“Oh Elizabeth, your justice would freeze beer.” Arthur Miller, The Crucible
If this week has shown us anything it is that the polarising dynamics of men (entitlement) against women (the putative new order) are alive and kicking.
In the age of the witchcraft trials - proof in themselves that fake news really is nothing new - crowds turned out to enjoy the sight of the condemned women; the outcome of death was pretty much a foregone conclusion, it was just the question of how that remained to be settled. Of course, the witchcraft myth has long been debunked and we know it for what it was: a useful device deployed by James I (and others around the world) to disempower women, of whom he seemed particularly afraid. But it has its modern equivalent as we saw, last week, with spectators tuning into their TVs and live streams around the world to witness the Blasey Ford –v- Kavanaugh head to head. Yet another woman finding herself in a public and painful double bind, with a conclusion seemingly so foregone that Christine Blasey Ford might have wondered why she bothered to put herself through an ordeal of such magnitude that it frequently reduced her voice to a quiver and where she could only really lose – her reputation, her privacy, along with the multiple death threats she has also received (although nowadays if you haven’t been trolled or received a death threat or two it means you just haven’t spoken up very much about anything).
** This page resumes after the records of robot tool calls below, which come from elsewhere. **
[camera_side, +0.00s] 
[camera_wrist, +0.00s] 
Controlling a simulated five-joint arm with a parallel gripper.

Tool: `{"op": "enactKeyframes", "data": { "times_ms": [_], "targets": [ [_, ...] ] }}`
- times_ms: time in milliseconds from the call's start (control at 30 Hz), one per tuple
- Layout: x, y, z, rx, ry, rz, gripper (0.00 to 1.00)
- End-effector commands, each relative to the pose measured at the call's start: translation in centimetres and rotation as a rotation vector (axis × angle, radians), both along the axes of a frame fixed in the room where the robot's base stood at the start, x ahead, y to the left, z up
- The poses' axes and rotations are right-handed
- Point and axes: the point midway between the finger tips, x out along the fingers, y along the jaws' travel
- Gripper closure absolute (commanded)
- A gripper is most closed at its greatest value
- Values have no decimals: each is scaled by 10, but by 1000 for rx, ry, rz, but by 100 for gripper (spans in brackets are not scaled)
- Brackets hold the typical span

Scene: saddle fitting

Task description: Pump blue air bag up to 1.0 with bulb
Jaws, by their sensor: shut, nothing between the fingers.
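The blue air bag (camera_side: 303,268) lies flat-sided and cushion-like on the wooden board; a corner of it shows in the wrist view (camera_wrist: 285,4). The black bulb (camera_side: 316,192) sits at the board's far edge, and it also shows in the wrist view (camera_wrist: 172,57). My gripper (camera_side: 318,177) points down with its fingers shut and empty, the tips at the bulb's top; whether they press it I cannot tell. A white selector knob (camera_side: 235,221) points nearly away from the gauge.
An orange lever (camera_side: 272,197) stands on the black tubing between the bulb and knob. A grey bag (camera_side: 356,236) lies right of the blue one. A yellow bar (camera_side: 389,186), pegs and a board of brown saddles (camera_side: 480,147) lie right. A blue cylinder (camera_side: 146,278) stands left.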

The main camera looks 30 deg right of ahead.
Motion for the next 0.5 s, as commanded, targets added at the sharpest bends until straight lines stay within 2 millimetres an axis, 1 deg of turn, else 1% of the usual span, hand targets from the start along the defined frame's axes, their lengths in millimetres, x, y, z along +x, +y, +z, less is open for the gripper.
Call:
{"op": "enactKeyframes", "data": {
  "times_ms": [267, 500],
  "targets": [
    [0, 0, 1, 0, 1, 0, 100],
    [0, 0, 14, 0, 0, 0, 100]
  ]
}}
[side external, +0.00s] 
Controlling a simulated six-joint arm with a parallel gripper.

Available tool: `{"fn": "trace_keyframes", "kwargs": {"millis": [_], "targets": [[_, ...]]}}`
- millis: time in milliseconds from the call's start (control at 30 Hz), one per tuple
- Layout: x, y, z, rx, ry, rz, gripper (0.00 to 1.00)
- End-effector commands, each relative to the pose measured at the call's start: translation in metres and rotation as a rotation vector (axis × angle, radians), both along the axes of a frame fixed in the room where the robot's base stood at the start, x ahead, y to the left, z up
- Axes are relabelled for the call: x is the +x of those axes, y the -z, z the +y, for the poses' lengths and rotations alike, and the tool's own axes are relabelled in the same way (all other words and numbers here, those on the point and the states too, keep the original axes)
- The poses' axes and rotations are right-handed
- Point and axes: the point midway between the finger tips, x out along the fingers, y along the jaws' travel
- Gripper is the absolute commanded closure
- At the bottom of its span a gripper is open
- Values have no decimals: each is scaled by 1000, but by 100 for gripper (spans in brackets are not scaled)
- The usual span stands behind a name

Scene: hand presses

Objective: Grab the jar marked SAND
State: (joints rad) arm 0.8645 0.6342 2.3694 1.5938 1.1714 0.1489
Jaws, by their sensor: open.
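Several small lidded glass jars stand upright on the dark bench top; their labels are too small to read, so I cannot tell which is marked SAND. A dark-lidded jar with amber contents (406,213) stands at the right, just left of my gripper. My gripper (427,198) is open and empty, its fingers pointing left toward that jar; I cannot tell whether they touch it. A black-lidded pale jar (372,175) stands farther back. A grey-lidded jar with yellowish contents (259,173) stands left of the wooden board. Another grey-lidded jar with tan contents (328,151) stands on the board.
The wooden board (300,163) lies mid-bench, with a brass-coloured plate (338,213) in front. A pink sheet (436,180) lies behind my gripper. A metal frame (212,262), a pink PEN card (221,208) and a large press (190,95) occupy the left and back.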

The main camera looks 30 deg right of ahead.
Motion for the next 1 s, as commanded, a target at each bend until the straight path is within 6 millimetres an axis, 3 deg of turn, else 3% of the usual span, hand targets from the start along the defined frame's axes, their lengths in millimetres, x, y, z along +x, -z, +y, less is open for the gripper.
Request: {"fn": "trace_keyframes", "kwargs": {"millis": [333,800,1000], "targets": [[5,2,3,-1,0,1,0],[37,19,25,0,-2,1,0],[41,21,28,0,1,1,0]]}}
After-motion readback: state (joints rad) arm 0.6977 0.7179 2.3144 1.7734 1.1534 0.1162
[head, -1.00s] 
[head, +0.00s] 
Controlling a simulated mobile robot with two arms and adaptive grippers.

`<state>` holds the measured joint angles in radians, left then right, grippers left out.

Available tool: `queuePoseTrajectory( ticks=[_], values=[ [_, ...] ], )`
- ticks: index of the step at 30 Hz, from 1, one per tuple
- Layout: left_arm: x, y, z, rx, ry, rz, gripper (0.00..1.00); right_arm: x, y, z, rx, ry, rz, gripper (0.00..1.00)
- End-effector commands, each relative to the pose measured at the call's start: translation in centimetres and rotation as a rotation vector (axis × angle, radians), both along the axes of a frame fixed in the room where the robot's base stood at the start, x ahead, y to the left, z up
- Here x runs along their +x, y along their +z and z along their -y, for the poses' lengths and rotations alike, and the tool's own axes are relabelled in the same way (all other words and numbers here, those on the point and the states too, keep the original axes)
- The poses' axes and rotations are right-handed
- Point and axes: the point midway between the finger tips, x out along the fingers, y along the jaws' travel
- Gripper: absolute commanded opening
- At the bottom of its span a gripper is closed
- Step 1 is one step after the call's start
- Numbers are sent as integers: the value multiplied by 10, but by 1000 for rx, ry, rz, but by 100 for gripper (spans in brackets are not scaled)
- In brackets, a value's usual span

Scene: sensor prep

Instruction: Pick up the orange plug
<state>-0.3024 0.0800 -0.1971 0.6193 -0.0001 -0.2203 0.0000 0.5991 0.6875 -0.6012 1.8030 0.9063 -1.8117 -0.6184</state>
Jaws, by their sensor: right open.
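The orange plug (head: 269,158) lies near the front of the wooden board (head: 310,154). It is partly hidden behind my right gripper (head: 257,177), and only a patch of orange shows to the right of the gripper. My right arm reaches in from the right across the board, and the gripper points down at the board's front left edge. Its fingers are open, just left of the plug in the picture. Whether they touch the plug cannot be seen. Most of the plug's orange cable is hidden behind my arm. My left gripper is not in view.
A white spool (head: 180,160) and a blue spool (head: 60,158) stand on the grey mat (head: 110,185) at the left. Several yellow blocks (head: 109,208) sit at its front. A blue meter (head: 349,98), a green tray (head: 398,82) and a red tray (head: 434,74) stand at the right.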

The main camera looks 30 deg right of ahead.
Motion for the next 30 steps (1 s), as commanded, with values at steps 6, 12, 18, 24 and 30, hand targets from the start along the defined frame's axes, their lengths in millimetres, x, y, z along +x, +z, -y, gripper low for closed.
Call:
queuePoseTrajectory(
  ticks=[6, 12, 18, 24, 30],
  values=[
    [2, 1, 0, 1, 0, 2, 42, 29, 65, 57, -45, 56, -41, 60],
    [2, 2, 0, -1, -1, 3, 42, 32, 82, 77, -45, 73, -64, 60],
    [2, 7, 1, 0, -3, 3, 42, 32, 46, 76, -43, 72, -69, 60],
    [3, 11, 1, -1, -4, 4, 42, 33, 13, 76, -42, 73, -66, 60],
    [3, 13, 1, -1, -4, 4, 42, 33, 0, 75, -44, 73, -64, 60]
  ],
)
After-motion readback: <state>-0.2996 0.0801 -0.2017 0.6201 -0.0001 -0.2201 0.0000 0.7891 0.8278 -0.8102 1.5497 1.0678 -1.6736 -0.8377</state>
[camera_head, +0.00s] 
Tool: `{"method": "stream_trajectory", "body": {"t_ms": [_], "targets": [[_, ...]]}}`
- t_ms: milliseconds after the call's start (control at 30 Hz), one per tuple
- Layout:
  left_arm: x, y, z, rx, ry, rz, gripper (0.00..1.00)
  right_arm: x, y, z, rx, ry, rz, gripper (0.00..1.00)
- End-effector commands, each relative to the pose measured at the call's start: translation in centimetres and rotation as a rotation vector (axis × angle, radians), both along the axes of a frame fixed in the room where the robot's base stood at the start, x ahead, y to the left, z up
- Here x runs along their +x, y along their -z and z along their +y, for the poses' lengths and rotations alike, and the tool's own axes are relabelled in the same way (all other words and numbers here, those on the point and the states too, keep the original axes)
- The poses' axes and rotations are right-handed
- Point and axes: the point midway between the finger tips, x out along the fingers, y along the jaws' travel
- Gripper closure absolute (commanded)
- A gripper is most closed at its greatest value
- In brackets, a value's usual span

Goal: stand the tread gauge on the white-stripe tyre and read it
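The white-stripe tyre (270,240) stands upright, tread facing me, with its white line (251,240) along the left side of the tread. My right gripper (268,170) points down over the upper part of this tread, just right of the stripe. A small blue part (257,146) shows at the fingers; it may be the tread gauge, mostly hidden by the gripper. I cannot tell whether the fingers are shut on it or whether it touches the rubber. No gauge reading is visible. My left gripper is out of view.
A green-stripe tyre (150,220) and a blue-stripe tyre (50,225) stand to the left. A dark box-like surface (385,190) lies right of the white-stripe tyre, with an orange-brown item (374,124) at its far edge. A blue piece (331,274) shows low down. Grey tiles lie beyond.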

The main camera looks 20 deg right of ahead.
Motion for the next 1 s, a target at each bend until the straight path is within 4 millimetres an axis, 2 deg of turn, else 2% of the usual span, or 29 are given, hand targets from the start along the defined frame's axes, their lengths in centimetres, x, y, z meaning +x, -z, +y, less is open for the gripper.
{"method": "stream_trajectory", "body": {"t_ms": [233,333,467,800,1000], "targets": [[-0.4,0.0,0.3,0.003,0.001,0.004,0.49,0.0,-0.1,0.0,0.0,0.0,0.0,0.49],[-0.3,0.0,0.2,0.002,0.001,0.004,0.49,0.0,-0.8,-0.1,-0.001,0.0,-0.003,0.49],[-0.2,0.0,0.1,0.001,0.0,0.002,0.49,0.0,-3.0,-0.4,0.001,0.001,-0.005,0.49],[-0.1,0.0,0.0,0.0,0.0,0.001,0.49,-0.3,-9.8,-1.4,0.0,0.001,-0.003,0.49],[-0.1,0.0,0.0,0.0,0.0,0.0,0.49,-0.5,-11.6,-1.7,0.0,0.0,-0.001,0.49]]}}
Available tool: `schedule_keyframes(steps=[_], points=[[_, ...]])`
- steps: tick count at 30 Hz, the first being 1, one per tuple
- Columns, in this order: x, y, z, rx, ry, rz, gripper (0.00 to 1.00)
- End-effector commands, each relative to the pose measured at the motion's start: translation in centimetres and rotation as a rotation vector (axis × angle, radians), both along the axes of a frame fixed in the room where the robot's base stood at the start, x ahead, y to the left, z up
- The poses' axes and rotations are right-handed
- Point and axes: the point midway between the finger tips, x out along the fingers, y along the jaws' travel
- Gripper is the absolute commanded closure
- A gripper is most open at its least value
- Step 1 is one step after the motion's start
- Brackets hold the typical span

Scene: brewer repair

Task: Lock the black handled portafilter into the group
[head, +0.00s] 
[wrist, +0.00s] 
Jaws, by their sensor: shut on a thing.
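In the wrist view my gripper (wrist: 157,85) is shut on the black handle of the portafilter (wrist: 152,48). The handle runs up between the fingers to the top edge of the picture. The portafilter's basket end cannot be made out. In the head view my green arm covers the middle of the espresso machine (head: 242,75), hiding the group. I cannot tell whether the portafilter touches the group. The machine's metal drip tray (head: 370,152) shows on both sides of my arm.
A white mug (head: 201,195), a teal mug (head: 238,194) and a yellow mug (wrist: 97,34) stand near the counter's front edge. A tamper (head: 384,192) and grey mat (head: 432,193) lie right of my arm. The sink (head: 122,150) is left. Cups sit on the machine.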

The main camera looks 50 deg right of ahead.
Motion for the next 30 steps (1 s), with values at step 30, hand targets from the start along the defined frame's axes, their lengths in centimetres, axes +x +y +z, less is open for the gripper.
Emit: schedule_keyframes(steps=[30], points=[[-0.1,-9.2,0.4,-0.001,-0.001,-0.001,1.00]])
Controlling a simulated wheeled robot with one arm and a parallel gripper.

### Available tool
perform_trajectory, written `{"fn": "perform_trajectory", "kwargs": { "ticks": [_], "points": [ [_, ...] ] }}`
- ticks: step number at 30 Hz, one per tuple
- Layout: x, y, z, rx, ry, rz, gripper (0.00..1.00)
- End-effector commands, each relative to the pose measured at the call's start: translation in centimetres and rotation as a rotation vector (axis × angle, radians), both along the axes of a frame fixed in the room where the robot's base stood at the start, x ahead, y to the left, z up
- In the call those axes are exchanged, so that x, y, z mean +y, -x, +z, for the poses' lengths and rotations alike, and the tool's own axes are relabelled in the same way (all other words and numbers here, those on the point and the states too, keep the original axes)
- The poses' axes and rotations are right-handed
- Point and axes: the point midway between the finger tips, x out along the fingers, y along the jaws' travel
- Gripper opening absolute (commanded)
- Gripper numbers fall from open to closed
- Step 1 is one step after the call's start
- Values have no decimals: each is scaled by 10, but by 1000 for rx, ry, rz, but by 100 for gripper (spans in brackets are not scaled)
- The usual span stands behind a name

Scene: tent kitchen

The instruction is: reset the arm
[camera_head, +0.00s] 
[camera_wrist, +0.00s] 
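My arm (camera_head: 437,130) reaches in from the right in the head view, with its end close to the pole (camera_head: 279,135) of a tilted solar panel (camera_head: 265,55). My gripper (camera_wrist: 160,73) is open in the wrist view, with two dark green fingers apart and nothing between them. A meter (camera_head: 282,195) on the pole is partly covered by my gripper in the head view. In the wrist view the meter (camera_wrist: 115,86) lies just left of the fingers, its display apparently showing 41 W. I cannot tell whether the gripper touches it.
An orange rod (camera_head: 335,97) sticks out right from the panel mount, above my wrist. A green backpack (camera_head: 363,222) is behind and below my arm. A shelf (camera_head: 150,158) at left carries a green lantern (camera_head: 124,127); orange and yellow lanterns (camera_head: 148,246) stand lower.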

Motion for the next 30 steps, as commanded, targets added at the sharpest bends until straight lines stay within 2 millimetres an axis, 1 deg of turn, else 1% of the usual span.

Generally, though, the powerless are louder and more organised in modern times. So, multiple voices across many social platforms proclaimed their solidarity with Blasey Ford, believing her story before she had even spoken and highlighting how most viewers (and it seemed most of the Senators too) came to the hearing with an opinion that was unlikely to change no matter what unfolded before them. And what did unfold was baffling: a room, which was not a court room, full of political appointees, trying to get to the bottom of a potential crime and come up with a verdict in a matter of hours, whilst in the background a tweeting President suggested that in any event the decision is his. I could write about my opinion, because of course I have one and I believe it is the only reasonable one to hold. Yet there are many who disagree, who did not think that Kavanaugh obfuscated and avoided, and frankly there has been so much opinion expressed that there is little that is new left to be said.
But I find myself wondering where cool-headed justice and due process are in all of this. Since the #MeToo movement began nearly a year ago there seem to have been few legal consequences. It took a year for Harvey Weinstein even to be arrested and there is little sign of any trial. The most that Brett Kavanaugh will face is likely to be a week-long FBI investigation: it takes months to appeal a parking fine, so it’s hard to imagine what can be achieved over 5 working days in relation to a crime committed more than 30 years ago. At last week’s hearing/job interview, decisions were made only to be rescinded in the lift, whilst in the chamber itself, men shouted and railed rather than asking (or answering) questions as was their remit, painting an alarming picture of what might go on behind closed doors in the Senate.
Perhaps what we are seeing is the beginning of a rebalancing of power; the anger expressed by the men in the room merely a manifestation of the old order clinging on to the vestiges of their authority and seeking to postpone the inevitable. Or, is it instead the frightening consequence of this new era of the “strong man”, where cronyism and pseudo-dictators preside? In any event, it remains a sorry sight, reminiscent of Miller’s writing on Salem (and McCarthyism):
“We are what we always were in Salem, but now the little crazy children are jangling the keys of the kingdom, and common vengeance writes the law.”
The Kavanaugh debacle is all about who gets to write the law and control our- and our children’s - futures. The stakes are high and the old order are likely to try to burn a fair few witches at them before they will accept (if they ever do) that change must come.